Anche questa è l’anomalia di un anno assurdo, di una stagione dai confini temporali indeterminati: in condizioni normali si sarebbe parlato di crisi profonda della Juventus, di finale drammatico, dove le energie fisiche e mentali sembrano non esserci più e non – per l’appunto – da stasera. Invece, la percezione esterna è stata un’altra. Mentre quella interna – immagino vedendo l’atteggiamento remissivo dell’approccio con la giusta tassa del gol subito – è di sfiducia. Non c’era da aspettarsi rabbia da una squadra che non ce l’ha caratterialmente. C’era, però, da sperare in una reazione. Soprattutto tecnica e da parte dei giocatori che più possono fare la differenza. Se anche da Di Maria o da Chiesa non arriva una giocata importante, è veramente arduo sperare in un andamento diverso.
A cosa aggrapparsi, in questo quadro, visto che tra due settimane ci sarà la gara più importante, quell’Europa League dove la Juve è chiamata a trovare un senso a un anno insensato? Non ad invenzioni di Allegri. Né la formazione iniziale, né la correzione dopo l’intervallo di uomini e di modulo, né l’inserimento di altre risorse dalla panchina ha cambiato l’inerzia della gara. Giusto una stilla di Pogba ha ricordato quanto sarebbe importante avere un centrocampista che non si nasconde, che cerca di estrarre qualcosa di diverso, che trasmette un po’ di fiducia in una giocata di personalità. Ma se a San Siro non va oltre una decina di minuti o poco più, si fa fatica a sperare che col Siviglia possa arrivare qualcosa di più ampio.

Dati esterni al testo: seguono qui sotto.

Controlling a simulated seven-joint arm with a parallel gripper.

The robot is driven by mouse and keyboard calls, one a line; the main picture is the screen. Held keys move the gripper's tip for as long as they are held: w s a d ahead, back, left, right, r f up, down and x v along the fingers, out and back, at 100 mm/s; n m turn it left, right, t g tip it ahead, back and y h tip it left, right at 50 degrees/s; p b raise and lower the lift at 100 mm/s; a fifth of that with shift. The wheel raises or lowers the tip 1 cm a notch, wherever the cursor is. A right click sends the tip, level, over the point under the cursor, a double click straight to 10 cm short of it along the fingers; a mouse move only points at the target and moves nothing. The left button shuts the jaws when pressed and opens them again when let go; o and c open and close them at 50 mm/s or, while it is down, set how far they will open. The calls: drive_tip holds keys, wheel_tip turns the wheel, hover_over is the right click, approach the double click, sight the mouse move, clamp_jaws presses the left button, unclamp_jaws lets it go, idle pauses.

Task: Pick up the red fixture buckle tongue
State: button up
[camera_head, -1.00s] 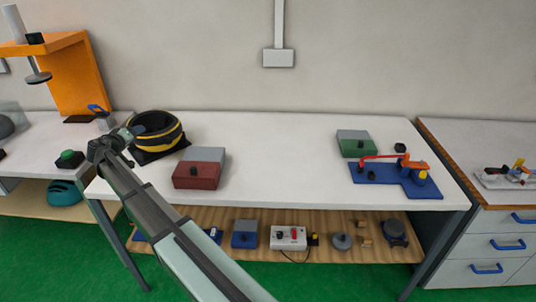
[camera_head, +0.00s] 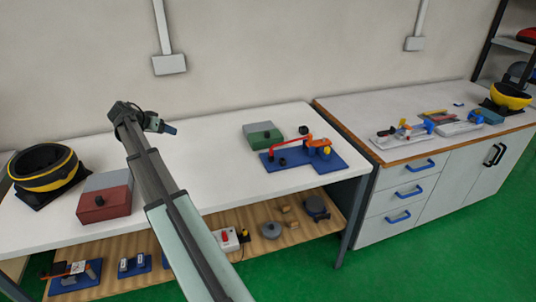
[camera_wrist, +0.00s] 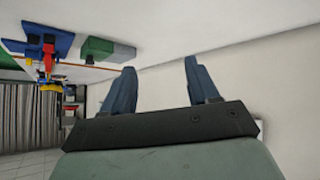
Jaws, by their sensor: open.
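My gripper (camera_head: 166,128) is above the white bench, left of the blue fixture plate; the wrist view shows its two blue-grey fingers (camera_wrist: 158,70) apart and empty. A buckle tongue cannot be clearly picked out at this size. A red bar (camera_head: 288,142) lies over the blue fixture plate (camera_head: 325,177), beside an orange part (camera_head: 318,144). The blue plate (camera_wrist: 40,28) also shows at the upper left of the wrist view, well away from the fingers.
A green-and-grey box (camera_head: 262,138) stands behind the blue plate. A red-and-grey box (camera_head: 104,204) and a yellow-black ring (camera_head: 45,178) are at the left. The lower shelf (camera_head: 205,225) holds several devices. The bench middle is clear.

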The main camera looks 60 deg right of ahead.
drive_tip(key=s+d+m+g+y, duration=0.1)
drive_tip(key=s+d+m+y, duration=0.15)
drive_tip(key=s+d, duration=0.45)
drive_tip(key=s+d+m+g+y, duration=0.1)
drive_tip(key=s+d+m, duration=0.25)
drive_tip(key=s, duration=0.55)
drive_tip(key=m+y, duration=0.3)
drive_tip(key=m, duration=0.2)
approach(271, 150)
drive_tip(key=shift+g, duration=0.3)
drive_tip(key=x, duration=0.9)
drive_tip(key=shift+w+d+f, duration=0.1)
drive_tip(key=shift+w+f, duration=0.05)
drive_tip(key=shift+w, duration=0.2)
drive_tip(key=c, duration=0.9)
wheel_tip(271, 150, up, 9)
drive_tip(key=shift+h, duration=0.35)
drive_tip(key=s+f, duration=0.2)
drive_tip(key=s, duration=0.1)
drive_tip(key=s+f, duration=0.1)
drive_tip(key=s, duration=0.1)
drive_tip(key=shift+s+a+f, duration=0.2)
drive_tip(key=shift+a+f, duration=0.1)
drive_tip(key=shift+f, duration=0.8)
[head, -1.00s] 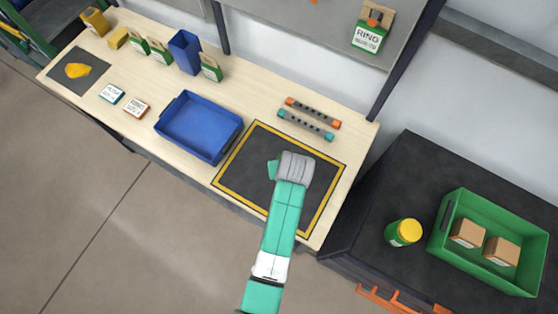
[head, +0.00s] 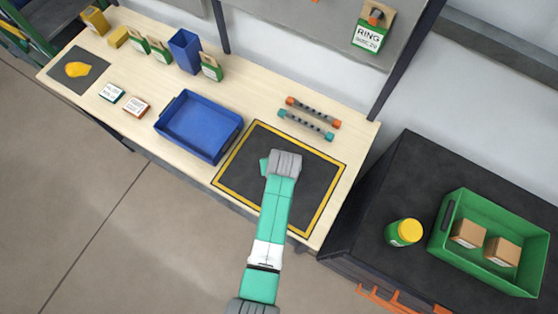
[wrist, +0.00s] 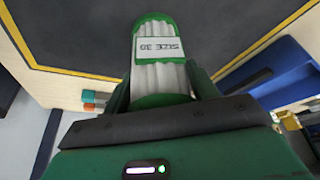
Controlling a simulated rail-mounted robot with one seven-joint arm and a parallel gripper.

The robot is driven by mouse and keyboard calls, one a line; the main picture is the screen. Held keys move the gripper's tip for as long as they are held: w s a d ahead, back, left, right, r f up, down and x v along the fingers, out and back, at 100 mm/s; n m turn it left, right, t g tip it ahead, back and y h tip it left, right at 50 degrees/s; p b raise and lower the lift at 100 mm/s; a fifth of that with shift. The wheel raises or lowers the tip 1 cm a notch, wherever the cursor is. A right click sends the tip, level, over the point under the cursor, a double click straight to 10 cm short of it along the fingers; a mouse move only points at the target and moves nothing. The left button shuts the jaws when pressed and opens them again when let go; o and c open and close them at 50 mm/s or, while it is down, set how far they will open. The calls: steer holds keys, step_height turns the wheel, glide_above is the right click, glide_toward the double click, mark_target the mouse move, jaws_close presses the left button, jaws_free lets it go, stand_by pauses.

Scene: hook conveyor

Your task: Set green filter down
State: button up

Pensando all’unica occasione prodotta, il tiro di Kostic che nasce da un controllo sbagliato, tale da costringerlo ad accelerare la giocata, viene da riflettere a come la Juve non riesca a interpretare le partite con un coraggio di base, anche individuale. Siamo una squadra involontaria, se non nel difenderci in area, dove riusciamo a supplire in qualche modo a un centrocampo che non fa filtro. La Juve di oggi non ha idee né il carattere per improvvisarne. Quella di San Siro è stata di una razionalità banale per riuscire a stare a galla, come se bastasse questo. Se lo si capisce – almeno i big – qualcosa di nuovo si potrà creare, altrimenti sarà davvero dura non chiudere il secondo anno di Allegri senza alcuna soddisfazione.